* [Short task] Each line of the material must be returned exactly.

* [Given data]
────
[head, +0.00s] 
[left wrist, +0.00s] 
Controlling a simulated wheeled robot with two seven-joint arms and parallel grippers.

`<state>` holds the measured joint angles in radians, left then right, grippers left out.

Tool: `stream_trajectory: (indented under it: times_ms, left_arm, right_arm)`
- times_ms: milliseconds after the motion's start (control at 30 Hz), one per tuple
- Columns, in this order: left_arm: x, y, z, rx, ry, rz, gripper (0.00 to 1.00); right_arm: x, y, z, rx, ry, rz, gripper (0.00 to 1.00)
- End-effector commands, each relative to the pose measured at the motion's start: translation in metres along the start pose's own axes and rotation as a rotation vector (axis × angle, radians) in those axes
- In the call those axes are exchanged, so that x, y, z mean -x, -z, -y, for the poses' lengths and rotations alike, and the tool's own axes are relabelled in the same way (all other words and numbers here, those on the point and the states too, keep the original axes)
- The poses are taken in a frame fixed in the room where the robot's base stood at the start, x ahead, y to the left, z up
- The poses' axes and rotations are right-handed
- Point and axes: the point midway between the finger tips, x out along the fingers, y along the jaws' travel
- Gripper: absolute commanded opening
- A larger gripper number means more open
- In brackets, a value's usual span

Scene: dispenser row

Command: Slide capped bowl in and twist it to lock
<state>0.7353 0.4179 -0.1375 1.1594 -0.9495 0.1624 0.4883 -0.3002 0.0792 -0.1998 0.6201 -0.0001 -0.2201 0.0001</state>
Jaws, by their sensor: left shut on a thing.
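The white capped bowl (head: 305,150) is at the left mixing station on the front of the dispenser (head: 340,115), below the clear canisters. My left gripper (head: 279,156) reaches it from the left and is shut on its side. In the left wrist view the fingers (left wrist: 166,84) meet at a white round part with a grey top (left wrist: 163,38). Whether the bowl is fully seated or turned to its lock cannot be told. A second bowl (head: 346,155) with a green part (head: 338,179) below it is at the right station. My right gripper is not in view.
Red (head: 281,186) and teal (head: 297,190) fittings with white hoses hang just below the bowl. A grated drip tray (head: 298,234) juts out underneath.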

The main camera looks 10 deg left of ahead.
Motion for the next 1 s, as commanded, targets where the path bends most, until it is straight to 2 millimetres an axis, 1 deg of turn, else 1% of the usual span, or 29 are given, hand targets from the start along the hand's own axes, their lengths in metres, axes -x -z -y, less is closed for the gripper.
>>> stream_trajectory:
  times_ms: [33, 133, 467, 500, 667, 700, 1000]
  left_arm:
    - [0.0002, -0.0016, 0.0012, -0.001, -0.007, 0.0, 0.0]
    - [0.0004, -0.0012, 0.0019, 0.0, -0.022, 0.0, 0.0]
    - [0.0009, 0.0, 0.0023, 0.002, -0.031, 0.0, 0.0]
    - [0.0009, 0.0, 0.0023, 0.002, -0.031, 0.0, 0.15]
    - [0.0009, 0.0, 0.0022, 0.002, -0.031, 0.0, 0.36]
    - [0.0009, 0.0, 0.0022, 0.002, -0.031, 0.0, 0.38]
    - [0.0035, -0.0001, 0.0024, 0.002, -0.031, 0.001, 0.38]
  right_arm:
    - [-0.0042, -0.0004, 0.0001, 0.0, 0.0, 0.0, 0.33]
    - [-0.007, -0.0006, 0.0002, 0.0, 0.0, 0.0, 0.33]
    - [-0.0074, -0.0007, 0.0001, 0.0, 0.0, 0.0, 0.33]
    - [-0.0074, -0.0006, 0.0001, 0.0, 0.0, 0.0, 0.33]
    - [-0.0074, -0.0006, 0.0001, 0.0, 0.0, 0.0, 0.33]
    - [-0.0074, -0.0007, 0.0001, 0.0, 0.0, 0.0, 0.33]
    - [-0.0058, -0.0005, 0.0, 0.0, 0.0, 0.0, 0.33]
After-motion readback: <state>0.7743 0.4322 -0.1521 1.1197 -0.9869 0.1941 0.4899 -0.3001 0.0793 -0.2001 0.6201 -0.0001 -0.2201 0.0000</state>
────
* [Task output]
[head, +0.00s] 
[left wrist, +0.00s] 
Controlling a simulated wheeled robot with two seven-joint arms and parallel grippers.

`<state>` holds the measured joint angles in radians, left then right, grippers left out.

Tool: `stream_trajectory: (indented under it: times_ms, left_arm, right_arm)`
- times_ms: milliseconds after the motion's start (control at 30 Hz), one per tuple
- Columns, in this order: left_arm: x, y, z, rx, ry, rz, gripper (0.00 to 1.00); right_arm: x, y, z, rx, ry, rz, gripper (0.00 to 1.00)
- End-effector commands, each relative to the pose measured at the motion's start: translation in metres along the start pose's own axes and rotation as a rotation vector (axis × angle, radians) in those axes
- In the call those axes are exchanged, so that x, y, z mean -x, -z, -y, for the poses' lengths and rotations alike, and the tool's own axes are relabelled in the same way (all other words and numbers here, those on the point and the states too, keep the original axes)
- The poses are taken in a frame fixed in the room where the robot's base stood at the start, x ahead, y to the left, z up
- The poses' axes and rotations are right-handed
- Point and axes: the point midway between the finger tips, x out along the fingers, y along the jaws' travel
- Gripper: absolute commanded opening
- A larger gripper number means more open
- In brackets, a value's usual span

Scene: dispenser row

Command: Slide capped bowl in and twist it to lock
<state>0.7353 0.4179 -0.1375 1.1594 -0.9495 0.1624 0.4883 -0.3002 0.0792 -0.1998 0.6201 -0.0001 -0.2201 0.0001</state>
Jaws, by their sensor: left shut on a thing.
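The white capped bowl (head: 305,150) is at the left mixing station on the front of the dispenser (head: 340,115), below the clear canisters. My left gripper (head: 279,156) reaches it from the left and is shut on its side. In the left wrist view the fingers (left wrist: 166,84) meet at a white round part with a grey top (left wrist: 163,38). Whether the bowl is fully seated or turned to its lock cannot be told. A second bowl (head: 346,155) with a green part (head: 338,179) below it is at the right station. My right gripper is not in view.
Red (head: 281,186) and teal (head: 297,190) fittings with white hoses hang just below the bowl. A grated drip tray (head: 298,234) juts out underneath.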

The main camera looks 10 deg left of ahead.
Motion for the next 1 s, as commanded, targets where the path bends most, until it is straight to 2 millimetres an axis, 1 deg of turn, else 1% of the usual span, or 29 are given, hand targets from the start along the hand's own axes, their lengths in metres, axes -x -z -y, less is closed for the gripper.
>>> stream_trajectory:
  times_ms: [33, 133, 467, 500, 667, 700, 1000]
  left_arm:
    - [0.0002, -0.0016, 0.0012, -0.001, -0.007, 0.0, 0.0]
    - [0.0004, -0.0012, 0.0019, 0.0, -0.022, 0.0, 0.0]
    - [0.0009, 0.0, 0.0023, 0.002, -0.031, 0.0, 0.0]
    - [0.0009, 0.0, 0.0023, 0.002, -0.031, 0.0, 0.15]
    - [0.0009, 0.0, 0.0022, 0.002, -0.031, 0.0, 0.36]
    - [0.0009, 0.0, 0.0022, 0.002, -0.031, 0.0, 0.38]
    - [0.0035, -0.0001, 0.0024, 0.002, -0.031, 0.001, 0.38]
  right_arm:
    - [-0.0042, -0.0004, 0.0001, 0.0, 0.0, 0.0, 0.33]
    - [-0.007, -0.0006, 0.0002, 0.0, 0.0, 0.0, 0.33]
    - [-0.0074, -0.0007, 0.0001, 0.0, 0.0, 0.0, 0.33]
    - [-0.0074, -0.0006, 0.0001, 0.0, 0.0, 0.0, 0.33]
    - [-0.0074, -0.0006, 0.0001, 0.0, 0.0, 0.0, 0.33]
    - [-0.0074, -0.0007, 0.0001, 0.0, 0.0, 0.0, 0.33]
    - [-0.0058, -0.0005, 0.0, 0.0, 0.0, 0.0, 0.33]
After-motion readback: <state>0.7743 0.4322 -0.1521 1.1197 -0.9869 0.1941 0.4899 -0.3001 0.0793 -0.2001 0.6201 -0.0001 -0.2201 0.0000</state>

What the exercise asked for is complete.